STORED ROWS ->
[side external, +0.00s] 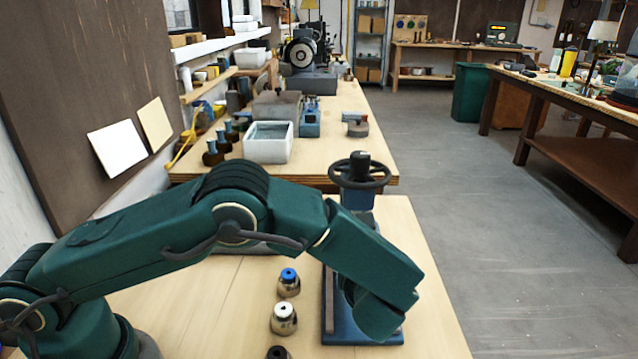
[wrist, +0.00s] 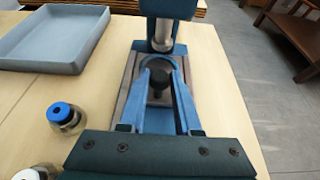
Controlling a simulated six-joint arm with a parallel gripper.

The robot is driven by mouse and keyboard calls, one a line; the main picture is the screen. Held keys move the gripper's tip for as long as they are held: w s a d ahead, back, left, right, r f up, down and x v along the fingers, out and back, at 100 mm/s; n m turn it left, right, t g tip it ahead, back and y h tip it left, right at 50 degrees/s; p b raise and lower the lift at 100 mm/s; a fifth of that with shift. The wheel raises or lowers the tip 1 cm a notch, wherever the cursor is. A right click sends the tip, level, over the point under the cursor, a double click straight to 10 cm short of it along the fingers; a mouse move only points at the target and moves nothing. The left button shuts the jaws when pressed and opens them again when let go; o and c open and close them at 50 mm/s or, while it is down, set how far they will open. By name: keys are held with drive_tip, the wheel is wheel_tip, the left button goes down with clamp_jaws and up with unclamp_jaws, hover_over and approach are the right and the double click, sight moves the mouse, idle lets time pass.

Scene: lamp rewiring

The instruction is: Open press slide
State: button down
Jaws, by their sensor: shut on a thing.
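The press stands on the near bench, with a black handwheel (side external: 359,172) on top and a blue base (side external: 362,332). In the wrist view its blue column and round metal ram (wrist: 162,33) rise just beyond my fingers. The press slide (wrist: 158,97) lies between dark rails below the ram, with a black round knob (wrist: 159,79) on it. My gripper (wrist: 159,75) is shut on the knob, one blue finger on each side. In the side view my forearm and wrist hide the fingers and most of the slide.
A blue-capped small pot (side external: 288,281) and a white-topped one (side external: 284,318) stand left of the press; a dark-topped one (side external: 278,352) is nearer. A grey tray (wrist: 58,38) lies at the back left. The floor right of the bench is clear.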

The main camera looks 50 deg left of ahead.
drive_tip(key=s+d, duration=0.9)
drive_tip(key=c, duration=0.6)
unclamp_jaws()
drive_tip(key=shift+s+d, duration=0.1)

...

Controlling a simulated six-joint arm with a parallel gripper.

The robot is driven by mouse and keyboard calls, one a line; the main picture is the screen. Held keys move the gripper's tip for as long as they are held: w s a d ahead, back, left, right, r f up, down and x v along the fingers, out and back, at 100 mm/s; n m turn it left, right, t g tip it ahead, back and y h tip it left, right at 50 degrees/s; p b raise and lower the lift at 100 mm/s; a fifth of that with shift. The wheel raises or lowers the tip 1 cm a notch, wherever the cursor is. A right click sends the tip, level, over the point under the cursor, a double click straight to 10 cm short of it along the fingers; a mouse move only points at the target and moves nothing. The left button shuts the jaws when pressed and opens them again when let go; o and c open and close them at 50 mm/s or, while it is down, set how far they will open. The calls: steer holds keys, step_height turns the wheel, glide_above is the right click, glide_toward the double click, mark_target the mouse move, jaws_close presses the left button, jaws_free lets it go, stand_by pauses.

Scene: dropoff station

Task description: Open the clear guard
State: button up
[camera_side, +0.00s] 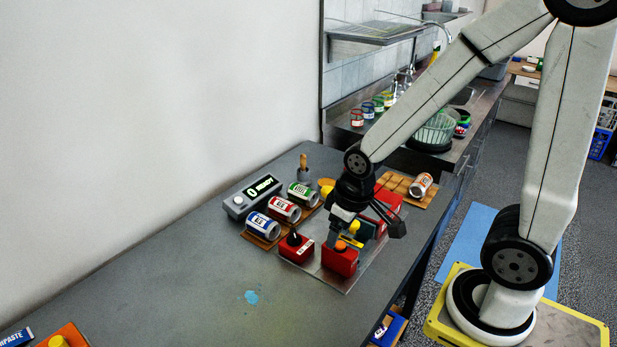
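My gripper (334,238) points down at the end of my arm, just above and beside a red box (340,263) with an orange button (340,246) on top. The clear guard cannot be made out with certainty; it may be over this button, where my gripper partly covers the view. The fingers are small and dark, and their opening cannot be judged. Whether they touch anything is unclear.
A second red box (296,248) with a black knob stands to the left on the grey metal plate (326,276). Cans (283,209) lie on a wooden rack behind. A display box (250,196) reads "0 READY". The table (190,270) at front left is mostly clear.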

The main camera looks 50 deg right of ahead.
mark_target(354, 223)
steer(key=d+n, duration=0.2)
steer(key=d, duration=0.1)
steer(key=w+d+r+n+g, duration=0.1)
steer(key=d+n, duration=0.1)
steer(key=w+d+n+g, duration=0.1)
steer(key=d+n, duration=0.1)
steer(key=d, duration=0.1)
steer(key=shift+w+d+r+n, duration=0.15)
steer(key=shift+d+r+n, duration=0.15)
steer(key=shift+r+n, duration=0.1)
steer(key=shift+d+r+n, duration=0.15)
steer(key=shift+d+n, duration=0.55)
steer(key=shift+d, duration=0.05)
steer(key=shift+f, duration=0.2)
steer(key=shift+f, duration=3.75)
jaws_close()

---

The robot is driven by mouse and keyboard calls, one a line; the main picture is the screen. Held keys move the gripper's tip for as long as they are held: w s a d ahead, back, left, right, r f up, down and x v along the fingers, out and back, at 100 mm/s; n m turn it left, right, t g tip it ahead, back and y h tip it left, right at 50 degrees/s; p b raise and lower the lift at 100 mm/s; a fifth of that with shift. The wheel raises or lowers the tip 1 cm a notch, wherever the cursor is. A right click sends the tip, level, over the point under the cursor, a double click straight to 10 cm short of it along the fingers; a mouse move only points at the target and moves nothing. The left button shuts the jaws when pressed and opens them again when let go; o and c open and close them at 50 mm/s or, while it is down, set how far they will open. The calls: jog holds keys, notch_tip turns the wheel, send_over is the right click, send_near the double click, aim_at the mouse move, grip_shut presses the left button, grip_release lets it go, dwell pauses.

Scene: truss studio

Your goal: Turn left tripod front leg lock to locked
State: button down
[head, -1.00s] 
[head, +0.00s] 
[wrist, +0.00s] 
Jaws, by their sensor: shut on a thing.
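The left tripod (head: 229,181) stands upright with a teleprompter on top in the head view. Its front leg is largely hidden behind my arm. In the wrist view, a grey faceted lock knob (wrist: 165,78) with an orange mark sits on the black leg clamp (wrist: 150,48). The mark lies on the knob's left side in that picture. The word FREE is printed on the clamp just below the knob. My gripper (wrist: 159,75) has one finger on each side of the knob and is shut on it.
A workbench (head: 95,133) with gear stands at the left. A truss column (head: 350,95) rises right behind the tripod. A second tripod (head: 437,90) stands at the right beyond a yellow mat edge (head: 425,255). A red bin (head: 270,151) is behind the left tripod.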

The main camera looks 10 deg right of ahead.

INSTRUCTION ->
Each line from the one containing "go, stand_by pauses." through the one containing "State: button up" must be retyped exactly, the first and last of these included.

RESPONSE TO THIS EXERCISE ->
The robot is driven by mouse and keyboard calls, one a line; the main picture is the screen. Held keys move the gripper's tip for as long as they are held: w s a d ahead, back, left, right, r f up, down and x v along the fingers, out and back, at 100 mm/s; n m turn it left, right, t g tip it ahead, back and y h tip it left, right at 50 degrees/s; p b raise and lower the lift at 100 mm/s; a fifth of that with shift. The wheel raises or lowers the tip 1 cm a notch, wherever the cursor is. A right click sends the tip, level, over the point under the cursor, a double click straight to 10 cm short of it along the fingers; a mouse move only points at the target and moves nothing. The left button shuts the jaws when pressed and opens them again when let go; o and c open and close them at 50 mm/s or, while it is down, set how far they will open. The calls: steer holds keys, step_height turns the wheel, glide_above is the right click, glide_toward the double click, mark_target the mouse move, jaws_close presses the left button, jaws_free lets it go, stand_by pauses.

Scene: dropoff station

Task description: Open the clear guard
State: button up

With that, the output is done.